Provided material
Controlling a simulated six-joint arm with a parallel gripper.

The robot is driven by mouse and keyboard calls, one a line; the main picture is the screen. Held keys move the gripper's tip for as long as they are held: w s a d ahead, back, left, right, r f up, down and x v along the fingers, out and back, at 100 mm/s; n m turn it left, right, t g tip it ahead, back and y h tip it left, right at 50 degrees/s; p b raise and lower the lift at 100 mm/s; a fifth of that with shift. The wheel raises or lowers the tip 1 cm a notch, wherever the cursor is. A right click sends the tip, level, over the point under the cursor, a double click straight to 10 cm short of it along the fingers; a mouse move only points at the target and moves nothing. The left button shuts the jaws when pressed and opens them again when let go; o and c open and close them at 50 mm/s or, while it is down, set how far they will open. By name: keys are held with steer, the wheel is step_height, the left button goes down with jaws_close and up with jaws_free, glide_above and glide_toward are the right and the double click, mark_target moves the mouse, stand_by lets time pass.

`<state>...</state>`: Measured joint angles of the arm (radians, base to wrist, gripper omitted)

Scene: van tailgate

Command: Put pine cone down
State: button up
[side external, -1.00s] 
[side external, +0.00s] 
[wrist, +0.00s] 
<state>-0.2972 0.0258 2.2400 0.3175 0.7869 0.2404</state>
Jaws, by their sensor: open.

Task directions
From the listing above, collect every line that mentions the word "external".

Completed exercise
[side external, -1.00s] 
[side external, +0.00s] 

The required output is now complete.